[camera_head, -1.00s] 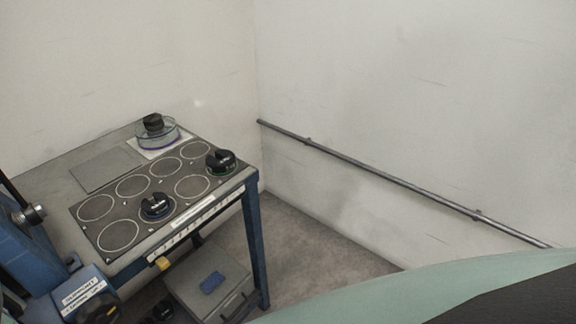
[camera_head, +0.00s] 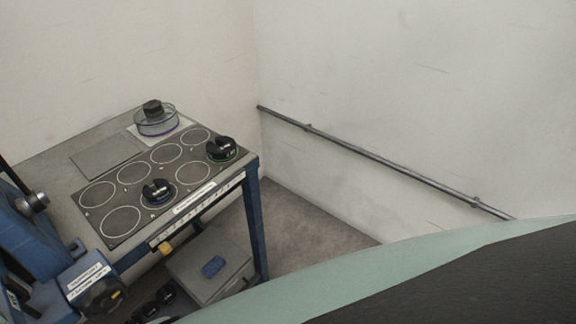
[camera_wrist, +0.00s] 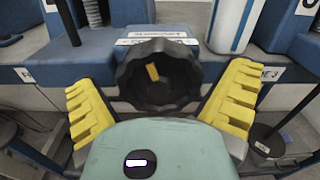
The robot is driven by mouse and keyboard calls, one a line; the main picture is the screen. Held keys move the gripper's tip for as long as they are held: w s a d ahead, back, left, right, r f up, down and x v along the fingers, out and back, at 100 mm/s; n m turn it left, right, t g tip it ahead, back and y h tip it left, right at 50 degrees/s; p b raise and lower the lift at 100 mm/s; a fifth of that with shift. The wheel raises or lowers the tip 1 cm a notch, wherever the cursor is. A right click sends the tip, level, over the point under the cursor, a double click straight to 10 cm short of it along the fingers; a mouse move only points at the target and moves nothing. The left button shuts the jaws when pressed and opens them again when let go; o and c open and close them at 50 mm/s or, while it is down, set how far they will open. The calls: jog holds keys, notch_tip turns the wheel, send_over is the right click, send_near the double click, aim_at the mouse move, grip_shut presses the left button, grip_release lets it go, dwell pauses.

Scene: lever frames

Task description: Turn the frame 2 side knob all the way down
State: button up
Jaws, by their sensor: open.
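A black scalloped knob (camera_wrist: 158,76) with a small yellow mark sits on the side of a blue frame, under a white label, in the wrist view. My gripper (camera_wrist: 160,105) is open, with one yellow-padded finger on each side of the knob. Gaps show between the pads and the knob, so I cannot tell that either touches it. In the head view a black side knob (camera_head: 103,291) shows on the blue frame (camera_head: 58,250) at the lower left, below a white label. The frame number cannot be read.
A table (camera_head: 45,160) with a dark panel of white circles stands beside the frame, with black knobs (camera_head: 158,192) on it. A grey box (camera_head: 235,272) with a blue sponge (camera_head: 213,267) is under it. A rail (camera_head: 390,165) runs along the right wall.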

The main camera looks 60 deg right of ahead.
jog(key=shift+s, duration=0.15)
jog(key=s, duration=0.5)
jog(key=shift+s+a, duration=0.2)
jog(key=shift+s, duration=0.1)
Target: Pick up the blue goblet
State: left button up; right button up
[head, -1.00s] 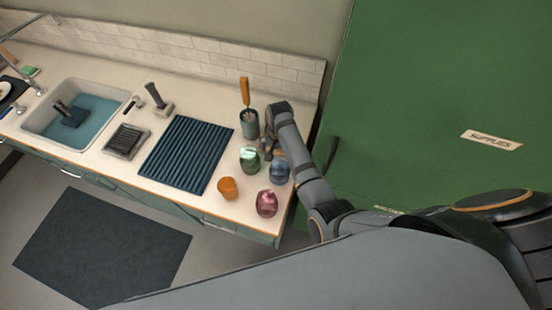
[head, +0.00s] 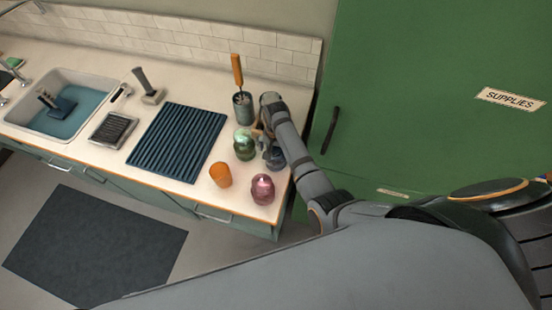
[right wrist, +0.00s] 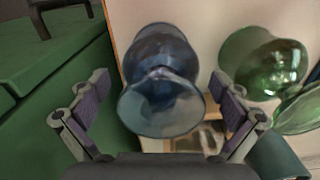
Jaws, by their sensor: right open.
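The blue goblet (right wrist: 162,85) is glass and fills the middle of the right wrist view, between the two open fingers of my right gripper (right wrist: 160,108). A gap shows on each side of it there. In the head view the blue goblet (head: 275,160) stands near the counter's right end, partly hidden by my right arm. My right gripper (head: 264,138) is over it in that view, between it and the green goblet (head: 244,145). The green goblet also shows at the right of the wrist view (right wrist: 262,62). My left gripper is not in view.
An orange cup (head: 220,175) and a pink goblet (head: 262,189) stand in front. A container with an orange-handled brush (head: 243,107) stands behind. A ribbed dark mat (head: 178,142) lies to the left. A green supplies cabinet (head: 420,100) closes off the right side.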

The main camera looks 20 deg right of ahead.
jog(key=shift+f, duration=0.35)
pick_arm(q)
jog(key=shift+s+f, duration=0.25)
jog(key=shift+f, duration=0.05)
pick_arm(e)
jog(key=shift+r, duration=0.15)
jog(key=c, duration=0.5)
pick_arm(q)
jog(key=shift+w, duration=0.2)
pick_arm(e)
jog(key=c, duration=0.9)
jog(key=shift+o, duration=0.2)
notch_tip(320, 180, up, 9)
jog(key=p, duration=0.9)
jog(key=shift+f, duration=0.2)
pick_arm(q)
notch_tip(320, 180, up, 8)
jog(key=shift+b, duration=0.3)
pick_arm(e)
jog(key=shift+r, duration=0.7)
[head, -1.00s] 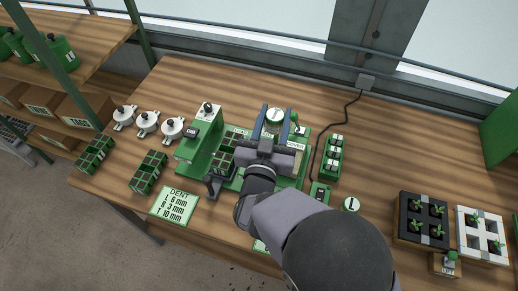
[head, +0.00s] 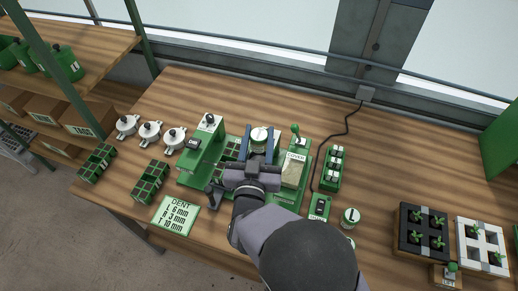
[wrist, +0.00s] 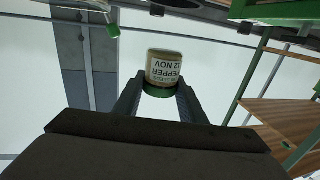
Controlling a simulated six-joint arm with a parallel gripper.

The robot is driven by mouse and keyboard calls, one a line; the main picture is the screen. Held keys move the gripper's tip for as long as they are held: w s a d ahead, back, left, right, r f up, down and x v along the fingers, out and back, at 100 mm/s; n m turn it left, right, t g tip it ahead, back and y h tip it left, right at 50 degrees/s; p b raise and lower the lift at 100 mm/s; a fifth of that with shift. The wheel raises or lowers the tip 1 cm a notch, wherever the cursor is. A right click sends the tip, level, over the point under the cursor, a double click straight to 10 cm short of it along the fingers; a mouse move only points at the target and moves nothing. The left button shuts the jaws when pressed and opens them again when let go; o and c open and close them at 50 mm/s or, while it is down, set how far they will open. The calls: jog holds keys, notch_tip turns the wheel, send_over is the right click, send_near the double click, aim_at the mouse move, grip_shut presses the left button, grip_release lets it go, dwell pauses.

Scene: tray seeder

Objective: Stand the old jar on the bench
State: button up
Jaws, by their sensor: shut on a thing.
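My gripper (head: 257,145) is shut on a jar (head: 259,133), seen from above with a pale round lid, over the tray seeder (head: 216,140). In the wrist view my gripper (wrist: 159,86) has one finger on each side of the jar (wrist: 165,68). Its cream label reads PEPPER and 12 NOV, upside down in that picture, and there is a green band at the near end. The bench (head: 400,150) is wood-topped. The gripper and arm hide part of the seeder, and I cannot tell the gap under the jar.
Right of the gripper are a cover plate (head: 293,170), a green rack (head: 334,168), a switch box (head: 319,207) and a round pot marked L (head: 350,217). A dent card (head: 175,215) lies front left. Seedling trays (head: 424,228) stand right. The bench's back right is clear.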

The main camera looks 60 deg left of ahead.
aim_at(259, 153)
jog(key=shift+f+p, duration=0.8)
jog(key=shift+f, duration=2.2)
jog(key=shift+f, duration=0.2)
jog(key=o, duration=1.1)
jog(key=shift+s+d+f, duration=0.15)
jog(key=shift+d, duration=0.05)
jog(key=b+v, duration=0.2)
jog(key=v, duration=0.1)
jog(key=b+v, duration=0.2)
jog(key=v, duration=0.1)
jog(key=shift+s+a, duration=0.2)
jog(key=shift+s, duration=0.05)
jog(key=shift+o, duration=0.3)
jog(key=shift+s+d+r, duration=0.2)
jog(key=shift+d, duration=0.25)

# # # # # # #

PROBLEM:
Above are the records; copy every line in them that holds the word "Scene".

TASK OUTPUT:
Scene: lever frames
Scene: tray seeder

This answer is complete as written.